1-Madagascar Media : Geoffrey Gaspard, Merci d’avoir choisi Madagascar Média pour parler de votre film « Tavela ». Votre film célèbre un art martial traditionnel Malgache qui se jouait d’antan et traditionnellement dans les soirées de pleine lune, le Morengy. C’est une forme de combat similaire à la lutte et la boxe thaï, sans protections. En commençant votre reportage par l’hymne National Malgache, vous marquez dès le début du film le caractère « endémique »de votre approche, ce qui est aussi inhérent à Madagascar : Pourquoi Madagascar et avoir choisi cet art martial traditionnel, le Morengy, méconnu du grand public ?
Geoffrey Gaspard:
Je suis Malgache et je voulais m’exprimer à travers ce film. En l’occurrence faire un état des lieux de ma ville d’origine, Diego-Suarez. La ville n’a fait que sombrer depuis 2010 et n’arrive pas à se relever. Et malgré son potentiel, la ville stagne. Le film a l’ambition de mettre en lumière cette ville et ses problèmes pour la première fois par un jeune local et non un étranger.

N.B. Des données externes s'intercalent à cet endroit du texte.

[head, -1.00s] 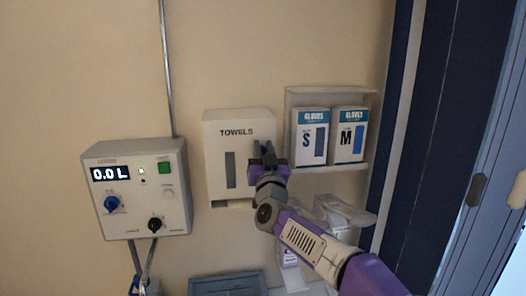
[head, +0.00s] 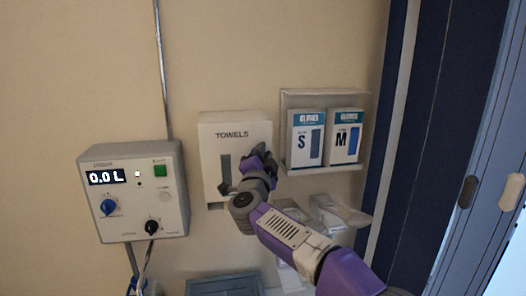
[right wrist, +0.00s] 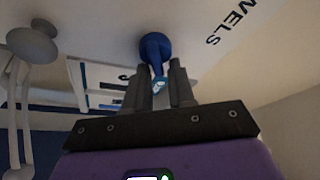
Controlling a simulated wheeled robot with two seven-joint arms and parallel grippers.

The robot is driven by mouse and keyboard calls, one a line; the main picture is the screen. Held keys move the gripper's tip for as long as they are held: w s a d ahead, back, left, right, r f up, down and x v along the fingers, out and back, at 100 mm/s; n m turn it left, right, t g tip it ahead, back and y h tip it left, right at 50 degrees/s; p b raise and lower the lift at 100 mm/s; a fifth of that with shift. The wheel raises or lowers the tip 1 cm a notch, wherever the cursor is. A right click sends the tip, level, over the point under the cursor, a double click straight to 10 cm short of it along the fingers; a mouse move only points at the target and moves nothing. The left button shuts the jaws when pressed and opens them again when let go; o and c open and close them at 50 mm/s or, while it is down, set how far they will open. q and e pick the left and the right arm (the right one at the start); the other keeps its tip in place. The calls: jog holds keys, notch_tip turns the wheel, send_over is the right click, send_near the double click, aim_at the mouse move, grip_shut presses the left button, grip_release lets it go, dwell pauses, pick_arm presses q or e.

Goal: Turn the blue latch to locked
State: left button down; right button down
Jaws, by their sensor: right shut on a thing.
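The blue latch (right wrist: 155,47) shows in the right wrist view as a rounded blue piece with a narrower part reaching down between my fingers. It is beside the "WELS" lettering on the white towel dispenser (head: 221,136). In the head view it is hidden behind my right gripper (head: 260,152). The right gripper is at the right side of the dispenser's front, below the word TOWELS, tilted. In the right wrist view its two dark fingers (right wrist: 166,77) are close together on the latch. Any lock marking on the dispenser is hidden or too small to read. My left gripper is out of view.
A control box (head: 133,170) with a blue knob (head: 108,207), a black knob (head: 152,227) and a green button hangs at the left. A shelf (head: 322,171) with S and M glove boxes is close on the right. Bins hang below it.

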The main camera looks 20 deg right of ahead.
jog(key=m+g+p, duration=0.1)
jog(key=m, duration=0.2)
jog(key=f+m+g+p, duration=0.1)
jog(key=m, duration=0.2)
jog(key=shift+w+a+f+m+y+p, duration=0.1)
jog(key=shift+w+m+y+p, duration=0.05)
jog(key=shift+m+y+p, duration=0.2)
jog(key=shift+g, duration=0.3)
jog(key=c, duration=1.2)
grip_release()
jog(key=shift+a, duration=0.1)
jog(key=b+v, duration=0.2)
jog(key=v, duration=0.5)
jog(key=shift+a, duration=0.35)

Le Morengy, aussi fameux qu’il soit, a été ma source d’inspiration et surtout la colonne vertébrale du film. En effet, le sport traditionnel m’a permis de toucher aux maux de Diego Suarez. Ainsi, l’on comprend qu’au-delà du Morengy, c’est de la situation des jeunes de Diego et donc leur future dont il est question.

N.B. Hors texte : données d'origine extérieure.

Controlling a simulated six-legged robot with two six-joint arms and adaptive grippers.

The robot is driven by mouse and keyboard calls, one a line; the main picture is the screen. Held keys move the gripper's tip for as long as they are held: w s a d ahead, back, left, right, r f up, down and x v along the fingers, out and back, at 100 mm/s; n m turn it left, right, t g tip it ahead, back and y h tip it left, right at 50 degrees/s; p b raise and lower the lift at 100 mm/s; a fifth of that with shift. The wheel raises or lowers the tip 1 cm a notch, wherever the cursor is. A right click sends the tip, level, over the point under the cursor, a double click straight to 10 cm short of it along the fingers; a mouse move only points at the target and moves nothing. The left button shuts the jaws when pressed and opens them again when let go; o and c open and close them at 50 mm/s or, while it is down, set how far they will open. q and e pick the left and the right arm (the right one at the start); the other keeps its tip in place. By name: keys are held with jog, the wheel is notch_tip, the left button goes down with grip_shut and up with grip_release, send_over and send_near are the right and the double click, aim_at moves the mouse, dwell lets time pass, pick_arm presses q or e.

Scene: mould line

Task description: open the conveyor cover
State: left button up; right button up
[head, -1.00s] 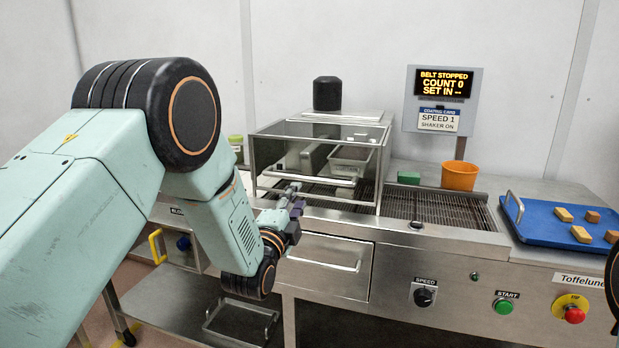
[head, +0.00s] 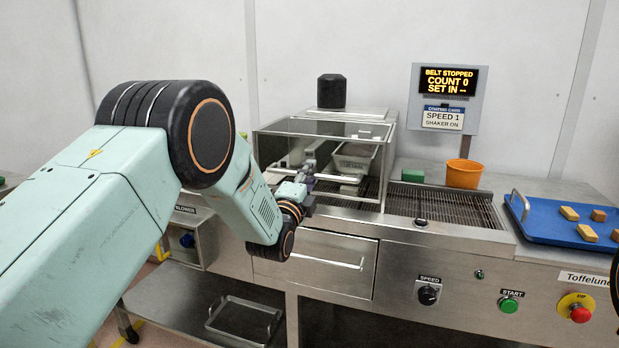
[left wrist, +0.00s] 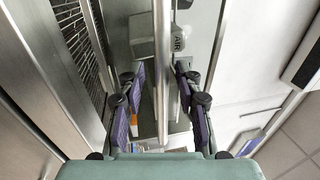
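The conveyor cover (head: 383,172), a clear box with a metal frame, stands closed over the left part of the belt. Its handle bar (left wrist: 160,60) runs between the purple-padded fingers of my left gripper (left wrist: 158,100) in the left wrist view. The fingers are apart, with gaps to the bar on both sides. In the head view my left gripper (head: 307,172) is at the cover's front, and its fingertips are hard to make out. My right gripper is out of view.
The belt (head: 440,208) runs right of the cover. A green block (head: 413,175), an orange cup (head: 464,173) and a sign (head: 443,98) reading "BELT STOPPED" stand behind it. A blue tray (head: 545,228) with several pieces is at right. Start (head: 508,305) and red stop (head: 580,314) buttons are on the front.

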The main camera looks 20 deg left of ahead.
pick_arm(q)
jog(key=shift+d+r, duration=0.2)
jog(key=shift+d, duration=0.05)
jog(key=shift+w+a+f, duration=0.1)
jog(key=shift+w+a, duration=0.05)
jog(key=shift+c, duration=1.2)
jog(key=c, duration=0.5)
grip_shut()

« TAVELA » veut dire 3 choses : « être mis KO » dans le jargon du Morengy, « rester » ou « en rester » et « être bloqué, stopper » de manière péjorative. C’est du dialecte Sakalava Antakaragna. Je voulais donc immerger l’audience dans ce monde, qui est le mien. Et l’hymne au début est pour rendre hommage à Madagascar et mettre en valeur surtout les images qui y sont superposées. A l’audience de se faire une opinion.
2- Qu’est-ce que le Morengy ? Pouvez-vous nous présenter ce sport traditionnel Malgache ? Est-ce qu’il y a des règles particulières ? qui peut le pratiquer ?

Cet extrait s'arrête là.